(Robot control records)
* begin *

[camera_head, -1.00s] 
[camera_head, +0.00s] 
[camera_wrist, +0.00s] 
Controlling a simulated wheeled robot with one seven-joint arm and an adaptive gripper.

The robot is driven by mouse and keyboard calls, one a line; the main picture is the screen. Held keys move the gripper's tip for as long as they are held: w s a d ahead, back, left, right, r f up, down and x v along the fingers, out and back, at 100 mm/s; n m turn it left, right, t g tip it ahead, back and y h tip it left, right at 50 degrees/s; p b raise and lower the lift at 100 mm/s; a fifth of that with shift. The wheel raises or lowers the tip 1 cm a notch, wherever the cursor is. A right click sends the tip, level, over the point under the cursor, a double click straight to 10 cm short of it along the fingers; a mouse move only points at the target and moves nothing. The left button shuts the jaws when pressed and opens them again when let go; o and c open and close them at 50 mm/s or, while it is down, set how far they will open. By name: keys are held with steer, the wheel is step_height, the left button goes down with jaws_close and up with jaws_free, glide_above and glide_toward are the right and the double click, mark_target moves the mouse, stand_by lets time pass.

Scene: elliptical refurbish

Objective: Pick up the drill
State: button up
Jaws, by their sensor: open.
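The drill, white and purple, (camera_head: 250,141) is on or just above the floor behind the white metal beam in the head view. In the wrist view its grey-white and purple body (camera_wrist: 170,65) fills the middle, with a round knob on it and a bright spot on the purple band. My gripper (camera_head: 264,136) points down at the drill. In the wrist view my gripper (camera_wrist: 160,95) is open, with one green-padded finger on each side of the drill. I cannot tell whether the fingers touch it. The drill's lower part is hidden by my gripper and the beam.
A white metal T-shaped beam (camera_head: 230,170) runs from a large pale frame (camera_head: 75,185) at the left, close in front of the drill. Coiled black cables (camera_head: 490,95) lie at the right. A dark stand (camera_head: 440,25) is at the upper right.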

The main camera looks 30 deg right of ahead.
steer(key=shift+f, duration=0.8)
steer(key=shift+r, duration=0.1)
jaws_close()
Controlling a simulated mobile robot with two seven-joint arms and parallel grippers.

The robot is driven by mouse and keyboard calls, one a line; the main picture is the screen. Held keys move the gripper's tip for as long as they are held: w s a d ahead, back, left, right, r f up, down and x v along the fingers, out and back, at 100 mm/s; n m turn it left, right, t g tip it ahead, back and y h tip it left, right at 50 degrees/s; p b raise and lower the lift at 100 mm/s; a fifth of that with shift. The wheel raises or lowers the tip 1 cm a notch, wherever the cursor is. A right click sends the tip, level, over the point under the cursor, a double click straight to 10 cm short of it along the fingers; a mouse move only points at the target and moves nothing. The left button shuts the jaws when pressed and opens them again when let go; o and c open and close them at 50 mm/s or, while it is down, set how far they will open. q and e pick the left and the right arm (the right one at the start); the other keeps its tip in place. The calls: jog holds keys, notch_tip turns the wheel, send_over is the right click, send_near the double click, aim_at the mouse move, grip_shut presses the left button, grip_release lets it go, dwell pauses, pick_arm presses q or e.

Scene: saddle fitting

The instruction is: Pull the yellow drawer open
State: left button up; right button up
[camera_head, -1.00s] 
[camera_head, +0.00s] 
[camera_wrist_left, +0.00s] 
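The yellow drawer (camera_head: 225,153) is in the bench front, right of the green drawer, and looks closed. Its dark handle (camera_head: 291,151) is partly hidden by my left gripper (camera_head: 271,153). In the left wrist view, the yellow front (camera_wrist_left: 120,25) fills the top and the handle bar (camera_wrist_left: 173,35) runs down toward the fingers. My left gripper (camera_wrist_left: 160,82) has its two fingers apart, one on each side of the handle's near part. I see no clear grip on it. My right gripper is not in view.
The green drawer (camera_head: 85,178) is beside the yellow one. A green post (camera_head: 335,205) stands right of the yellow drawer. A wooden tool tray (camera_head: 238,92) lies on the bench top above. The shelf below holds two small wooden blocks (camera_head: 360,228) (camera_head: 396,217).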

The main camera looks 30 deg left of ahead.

* end *

**CHALLENGE:** Repeat the records above exactly, from the first line to the last.

**RESULT OF THIS EXERCISE:**
[camera_head, -1.00s] 
[camera_head, +0.00s] 
[camera_wrist, +0.00s] 
Controlling a simulated wheeled robot with one seven-joint arm and an adaptive gripper.

The robot is driven by mouse and keyboard calls, one a line; the main picture is the screen. Held keys move the gripper's tip for as long as they are held: w s a d ahead, back, left, right, r f up, down and x v along the fingers, out and back, at 100 mm/s; n m turn it left, right, t g tip it ahead, back and y h tip it left, right at 50 degrees/s; p b raise and lower the lift at 100 mm/s; a fifth of that with shift. The wheel raises or lowers the tip 1 cm a notch, wherever the cursor is. A right click sends the tip, level, over the point under the cursor, a double click straight to 10 cm short of it along the fingers; a mouse move only points at the target and moves nothing. The left button shuts the jaws when pressed and opens them again when let go; o and c open and close them at 50 mm/s or, while it is down, set how far they will open. By name: keys are held with steer, the wheel is step_height, the left button goes down with jaws_close and up with jaws_free, glide_above and glide_toward are the right and the double click, mark_target moves the mouse, stand_by lets time pass.

Scene: elliptical refurbish

Objective: Pick up the drill
State: button up
Jaws, by their sensor: open.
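The drill, white and purple, (camera_head: 250,141) is on or just above the floor behind the white metal beam in the head view. In the wrist view its grey-white and purple body (camera_wrist: 170,65) fills the middle, with a round knob on it and a bright spot on the purple band. My gripper (camera_head: 264,136) points down at the drill. In the wrist view my gripper (camera_wrist: 160,95) is open, with one green-padded finger on each side of the drill. I cannot tell whether the fingers touch it. The drill's lower part is hidden by my gripper and the beam.
A white metal T-shaped beam (camera_head: 230,170) runs from a large pale frame (camera_head: 75,185) at the left, close in front of the drill. Coiled black cables (camera_head: 490,95) lie at the right. A dark stand (camera_head: 440,25) is at the upper right.

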The main camera looks 30 deg right of ahead.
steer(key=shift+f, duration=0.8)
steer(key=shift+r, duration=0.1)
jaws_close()
Controlling a simulated mobile robot with two seven-joint arms and parallel grippers.

The robot is driven by mouse and keyboard calls, one a line; the main picture is the screen. Held keys move the gripper's tip for as long as they are held: w s a d ahead, back, left, right, r f up, down and x v along the fingers, out and back, at 100 mm/s; n m turn it left, right, t g tip it ahead, back and y h tip it left, right at 50 degrees/s; p b raise and lower the lift at 100 mm/s; a fifth of that with shift. The wheel raises or lowers the tip 1 cm a notch, wherever the cursor is. A right click sends the tip, level, over the point under the cursor, a double click straight to 10 cm short of it along the fingers; a mouse move only points at the target and moves nothing. The left button shuts the jaws when pressed and opens them again when let go; o and c open and close them at 50 mm/s or, while it is down, set how far they will open. q and e pick the left and the right arm (the right one at the start); the other keeps its tip in place. The calls: jog holds keys, notch_tip turns the wheel, send_over is the right click, send_near the double click, aim_at the mouse move, grip_shut presses the left button, grip_release lets it go, dwell pauses, pick_arm presses q or e.

Scene: saddle fitting

The instruction is: Pull the yellow drawer open
State: left button up; right button up
[camera_head, -1.00s] 
[camera_head, +0.00s] 
[camera_wrist_left, +0.00s] 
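The yellow drawer (camera_head: 225,153) is in the bench front, right of the green drawer, and looks closed. Its dark handle (camera_head: 291,151) is partly hidden by my left gripper (camera_head: 271,153). In the left wrist view, the yellow front (camera_wrist_left: 120,25) fills the top and the handle bar (camera_wrist_left: 173,35) runs down toward the fingers. My left gripper (camera_wrist_left: 160,82) has its two fingers apart, one on each side of the handle's near part. I see no clear grip on it. My right gripper is not in view.
The green drawer (camera_head: 85,178) is beside the yellow one. A green post (camera_head: 335,205) stands right of the yellow drawer. A wooden tool tray (camera_head: 238,92) lies on the bench top above. The shelf below holds two small wooden blocks (camera_head: 360,228) (camera_head: 396,217).

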The main camera looks 30 deg left of ahead.

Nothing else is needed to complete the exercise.